Communicating with families during continuity incidents: consent, capacity and safeguarding
Family communication during continuity incidents is one of the most sensitive and high-risk aspects of service disruption. Decisions must balance transparency, consent, mental capacity and safeguarding obligations. Strong approaches to communications and stakeholder notification are routinely tested alongside business continuity in tenders, inspections and safeguarding reviews.
Well-intentioned but poorly governed communication with families can escalate risk rather than reduce it.

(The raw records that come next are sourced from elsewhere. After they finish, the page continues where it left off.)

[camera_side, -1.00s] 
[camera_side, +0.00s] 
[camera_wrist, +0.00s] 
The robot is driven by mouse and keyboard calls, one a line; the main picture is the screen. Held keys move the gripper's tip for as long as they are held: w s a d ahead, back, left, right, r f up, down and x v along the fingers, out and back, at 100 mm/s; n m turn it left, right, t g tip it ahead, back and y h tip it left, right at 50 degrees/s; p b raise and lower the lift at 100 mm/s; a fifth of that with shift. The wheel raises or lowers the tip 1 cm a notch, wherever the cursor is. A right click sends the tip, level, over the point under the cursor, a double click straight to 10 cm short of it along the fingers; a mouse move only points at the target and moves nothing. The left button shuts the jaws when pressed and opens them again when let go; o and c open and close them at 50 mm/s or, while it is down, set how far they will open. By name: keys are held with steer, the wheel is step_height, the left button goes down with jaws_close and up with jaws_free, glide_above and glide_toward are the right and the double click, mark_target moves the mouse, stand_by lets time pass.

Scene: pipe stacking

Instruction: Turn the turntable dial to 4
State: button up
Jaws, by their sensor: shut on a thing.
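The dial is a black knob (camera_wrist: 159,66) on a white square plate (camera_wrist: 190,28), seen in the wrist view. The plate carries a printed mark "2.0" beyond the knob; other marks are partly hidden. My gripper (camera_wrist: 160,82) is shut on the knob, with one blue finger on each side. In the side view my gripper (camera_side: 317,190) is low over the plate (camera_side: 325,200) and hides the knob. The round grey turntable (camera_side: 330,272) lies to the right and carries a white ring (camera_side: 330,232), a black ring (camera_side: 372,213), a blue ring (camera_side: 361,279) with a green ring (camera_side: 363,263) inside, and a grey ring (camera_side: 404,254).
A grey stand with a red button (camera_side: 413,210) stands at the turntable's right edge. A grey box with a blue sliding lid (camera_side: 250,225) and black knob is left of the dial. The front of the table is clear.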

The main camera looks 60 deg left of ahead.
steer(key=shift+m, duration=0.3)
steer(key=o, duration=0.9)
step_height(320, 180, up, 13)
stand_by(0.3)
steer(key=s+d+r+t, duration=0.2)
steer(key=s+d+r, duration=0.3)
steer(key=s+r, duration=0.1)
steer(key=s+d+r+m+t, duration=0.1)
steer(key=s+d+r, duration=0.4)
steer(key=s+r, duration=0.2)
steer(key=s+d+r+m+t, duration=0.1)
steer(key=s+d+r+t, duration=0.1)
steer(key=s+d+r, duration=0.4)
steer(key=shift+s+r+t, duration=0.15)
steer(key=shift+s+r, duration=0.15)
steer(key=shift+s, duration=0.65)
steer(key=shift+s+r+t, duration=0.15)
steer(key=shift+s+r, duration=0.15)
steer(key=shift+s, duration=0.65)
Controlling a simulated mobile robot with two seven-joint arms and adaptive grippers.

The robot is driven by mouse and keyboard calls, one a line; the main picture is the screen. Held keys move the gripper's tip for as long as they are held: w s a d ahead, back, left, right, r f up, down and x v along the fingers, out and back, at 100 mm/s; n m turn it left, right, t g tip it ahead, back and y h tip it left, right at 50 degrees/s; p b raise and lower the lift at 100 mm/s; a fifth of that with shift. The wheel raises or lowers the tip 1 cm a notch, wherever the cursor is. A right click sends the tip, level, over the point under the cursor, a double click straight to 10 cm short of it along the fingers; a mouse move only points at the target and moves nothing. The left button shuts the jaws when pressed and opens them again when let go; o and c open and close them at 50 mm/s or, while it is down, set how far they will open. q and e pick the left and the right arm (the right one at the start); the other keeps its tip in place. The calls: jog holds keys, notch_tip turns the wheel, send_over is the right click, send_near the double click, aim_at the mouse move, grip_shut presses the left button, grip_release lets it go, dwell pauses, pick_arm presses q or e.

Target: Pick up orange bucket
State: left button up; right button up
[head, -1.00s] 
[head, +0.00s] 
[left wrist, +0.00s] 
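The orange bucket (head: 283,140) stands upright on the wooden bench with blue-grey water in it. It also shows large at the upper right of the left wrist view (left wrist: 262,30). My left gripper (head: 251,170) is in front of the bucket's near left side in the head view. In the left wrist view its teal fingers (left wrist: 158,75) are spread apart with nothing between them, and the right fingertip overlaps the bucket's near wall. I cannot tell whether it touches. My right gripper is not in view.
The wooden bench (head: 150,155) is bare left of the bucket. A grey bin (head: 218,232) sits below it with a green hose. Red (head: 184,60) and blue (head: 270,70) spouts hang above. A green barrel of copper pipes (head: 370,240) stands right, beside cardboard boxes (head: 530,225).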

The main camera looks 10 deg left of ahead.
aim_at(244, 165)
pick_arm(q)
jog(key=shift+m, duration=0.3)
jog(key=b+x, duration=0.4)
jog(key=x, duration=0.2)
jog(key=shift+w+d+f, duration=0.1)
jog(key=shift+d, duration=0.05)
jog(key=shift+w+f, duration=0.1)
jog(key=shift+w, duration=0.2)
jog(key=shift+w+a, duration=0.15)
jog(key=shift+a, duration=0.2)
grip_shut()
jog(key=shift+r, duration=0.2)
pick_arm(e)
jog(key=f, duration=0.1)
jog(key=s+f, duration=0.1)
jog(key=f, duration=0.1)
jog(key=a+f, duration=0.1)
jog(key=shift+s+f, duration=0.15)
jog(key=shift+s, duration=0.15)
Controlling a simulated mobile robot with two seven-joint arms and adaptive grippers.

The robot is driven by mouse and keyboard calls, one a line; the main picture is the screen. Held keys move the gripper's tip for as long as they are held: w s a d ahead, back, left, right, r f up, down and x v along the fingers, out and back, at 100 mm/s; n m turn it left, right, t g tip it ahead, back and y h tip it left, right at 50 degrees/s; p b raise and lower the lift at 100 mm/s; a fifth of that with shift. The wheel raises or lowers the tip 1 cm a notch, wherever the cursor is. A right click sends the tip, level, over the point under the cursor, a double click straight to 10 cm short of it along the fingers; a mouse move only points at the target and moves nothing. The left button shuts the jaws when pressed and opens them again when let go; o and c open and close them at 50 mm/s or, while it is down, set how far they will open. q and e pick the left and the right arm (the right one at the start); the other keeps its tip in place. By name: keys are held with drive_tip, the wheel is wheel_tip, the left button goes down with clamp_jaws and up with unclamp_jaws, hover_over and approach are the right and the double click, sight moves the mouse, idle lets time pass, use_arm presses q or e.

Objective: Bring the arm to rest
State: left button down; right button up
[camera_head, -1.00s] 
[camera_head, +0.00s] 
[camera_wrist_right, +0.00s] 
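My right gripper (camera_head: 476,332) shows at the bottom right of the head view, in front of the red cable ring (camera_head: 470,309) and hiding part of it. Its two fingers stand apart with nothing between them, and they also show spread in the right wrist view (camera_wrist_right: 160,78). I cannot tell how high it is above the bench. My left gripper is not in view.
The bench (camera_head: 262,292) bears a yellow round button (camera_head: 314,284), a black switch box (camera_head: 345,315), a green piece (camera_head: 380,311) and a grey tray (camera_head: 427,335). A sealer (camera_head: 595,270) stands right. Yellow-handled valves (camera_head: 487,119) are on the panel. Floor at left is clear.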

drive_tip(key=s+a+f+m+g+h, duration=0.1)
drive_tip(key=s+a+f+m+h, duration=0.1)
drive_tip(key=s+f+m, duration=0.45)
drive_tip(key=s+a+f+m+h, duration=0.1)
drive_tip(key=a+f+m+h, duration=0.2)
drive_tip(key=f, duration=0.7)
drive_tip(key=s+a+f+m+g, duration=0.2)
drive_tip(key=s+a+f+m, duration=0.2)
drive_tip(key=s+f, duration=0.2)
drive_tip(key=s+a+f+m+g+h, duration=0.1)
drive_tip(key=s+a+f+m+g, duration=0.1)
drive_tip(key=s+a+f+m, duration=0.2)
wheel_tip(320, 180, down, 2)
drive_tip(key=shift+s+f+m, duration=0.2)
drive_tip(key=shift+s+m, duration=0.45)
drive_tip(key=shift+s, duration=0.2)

The complexity of family communication in adult social care
Unlike other sectors, adult social care operates within complex legal and ethical frameworks. Not all individuals have capacity to consent to information sharing, and not all families hold the same legal status.
Providers must consider:
- Mental Capacity Act requirements
- Best interest decision-making
- Safeguarding thresholds
- Contractual and regulatory expectations
Establishing consent and authority
Operational example 1: capacity-specific communication planning
A provider supporting individuals with fluctuating capacity maintained communication plans specifying who could be contacted during incidents. When a service relocation was required, families were contacted only where consent or best-interest decisions had been documented. This prevented disputes and supported defensible decision-making.
Pre-incident planning is essential to avoid rushed judgements under pressure.
Timing communications to avoid harm
Operational example 2: safeguarding concern under review
Following an allegation, the provider delayed family notification until advice was taken from safeguarding leads. Families were informed with clear boundaries about what could and could not be shared. This protected the investigation and reduced misinformation.
Premature communication can compromise safeguarding outcomes.
Managing distress and expectations
Operational example 3: emergency staffing changes
During emergency staffing reconfiguration, families were informed once stability was achieved. Communications focused on impact, mitigations and review points rather than operational detail. Follow-up calls were scheduled to address concerns.
This structured approach reduced escalation and complaints.
Commissioner expectation: proportional family engagement
Commissioner expectation
Commissioners expect providers to demonstrate proportionality in family communication. Over-communication can be as problematic as under-communication if it creates confusion, distress or misinformation.
Regulator expectation: safeguarding-led decisions
Regulator expectation (CQC)
CQC expects communication decisions to be safeguarding-led and legally informed. Inspectors assess whether providers understood capacity, consent and best-interest principles when engaging families during incidents.
Embedding family communication into governance frameworks
Strong providers embed family communication protocols into:
- Care planning and consent documentation
- Safeguarding policies
- Incident response frameworks
- Learning and review processes
This ensures family communication supports safety, trust and regulatory confidence.